Most probable ballistic waves in random media: a weak-fluctuation approximation and numerical results

Abstract

A statistical approach to describe the time-space pulse evolution in single realizations of two- and three-dimensional random media is presented. For this purpose, we construct the ensemble-averaged wavenumber of a plane wave. The wavenumber is obtained by a combination of the Rytov and Bourret approximations for the log-amplitude and phase increment, both related by the Kramers-Kronig relations. The real part of the wavenumber is related to the phase velocity, whereas its imaginary part denotes the attenuation coefficient of the ballistic wavefield. The validity range is limited by the weak-fluctuation regime, but has practically no restrictions in the frequency domain. We show that this wavenumber is a partially self-averaged quantity.

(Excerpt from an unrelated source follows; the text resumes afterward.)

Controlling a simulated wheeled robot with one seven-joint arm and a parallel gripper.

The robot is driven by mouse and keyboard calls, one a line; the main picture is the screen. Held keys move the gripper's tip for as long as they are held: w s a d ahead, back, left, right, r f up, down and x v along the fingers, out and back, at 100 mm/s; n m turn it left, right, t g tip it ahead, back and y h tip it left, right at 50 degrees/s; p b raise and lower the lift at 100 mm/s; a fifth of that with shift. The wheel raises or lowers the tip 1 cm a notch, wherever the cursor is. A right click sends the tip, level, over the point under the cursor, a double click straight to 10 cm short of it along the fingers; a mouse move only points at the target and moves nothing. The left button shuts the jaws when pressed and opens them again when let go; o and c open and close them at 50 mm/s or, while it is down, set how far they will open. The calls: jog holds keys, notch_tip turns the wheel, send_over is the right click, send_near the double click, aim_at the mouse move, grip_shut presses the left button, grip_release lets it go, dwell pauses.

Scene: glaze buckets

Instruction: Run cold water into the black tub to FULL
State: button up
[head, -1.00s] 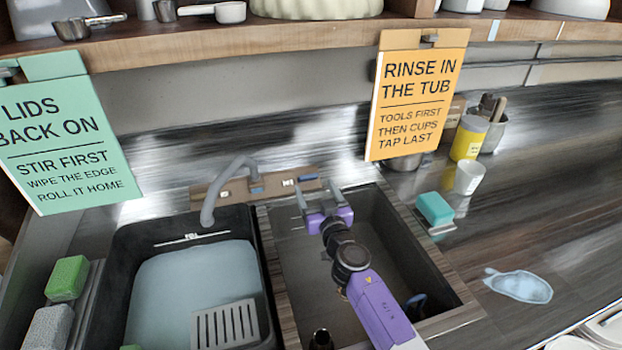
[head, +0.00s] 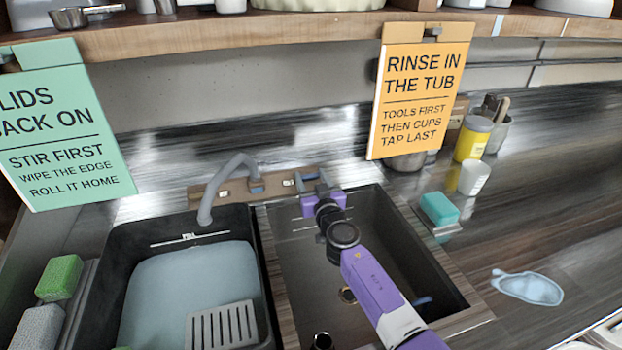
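The black tub (head: 118,250) stands in the left basin with pale blue water (head: 190,280) in it. The water surface lies below the white FULL line (head: 187,241) on the far inner wall. The grey spout (head: 206,210) curves over the tub's far edge; I see no stream from it.
A slotted grey rack (head: 222,324) sits at the tub's front right. The right basin (head: 400,250) lies under my arm. An orange sign (head: 420,100) hangs close behind to the right, below the shelf (head: 250,35). A teal sponge (head: 438,208) and white cup (head: 474,177) stand right.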

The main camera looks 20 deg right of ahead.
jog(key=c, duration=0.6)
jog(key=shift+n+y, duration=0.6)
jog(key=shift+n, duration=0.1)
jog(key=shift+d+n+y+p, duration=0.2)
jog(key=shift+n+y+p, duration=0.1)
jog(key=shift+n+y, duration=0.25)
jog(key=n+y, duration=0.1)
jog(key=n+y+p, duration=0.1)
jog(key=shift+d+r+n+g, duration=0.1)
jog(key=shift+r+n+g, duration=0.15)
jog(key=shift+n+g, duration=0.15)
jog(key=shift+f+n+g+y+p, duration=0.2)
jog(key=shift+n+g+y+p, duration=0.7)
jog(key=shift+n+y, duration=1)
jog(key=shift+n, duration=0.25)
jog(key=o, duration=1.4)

This means that the wavenumber is a Gaussian-distributed quantity exhibiting decreasing relative fluctuations while the wave travels a finite distance such that it is still in a weak-fluctuation regime. Then, the ensemble-averaged wavenumber carries the information of maximum probability realizations. The Green's function constructed with this wavenumber corresponds to the most probable ballistic wave. Using this Green's function, it is possible to characterize single-wavefield realizations in single realizations of random media. We verify the concept and analytic results with the help of finite-difference simulations of waves propagating in two-dimensional random media. We demonstrate the partial self-averaging property of the wavefield attributes by computing their relative standard deviations as a function of propagation distance L. Within the weak-fluctuation regime, these relative standard deviations decrease as 1/√L, indicating that the process of self-averaging takes place. Reconstructing the joint probability density of amplitudes and phases of ballistic waves allows us to identify most probable ballistic waves. They show a good agreement with the analytic results.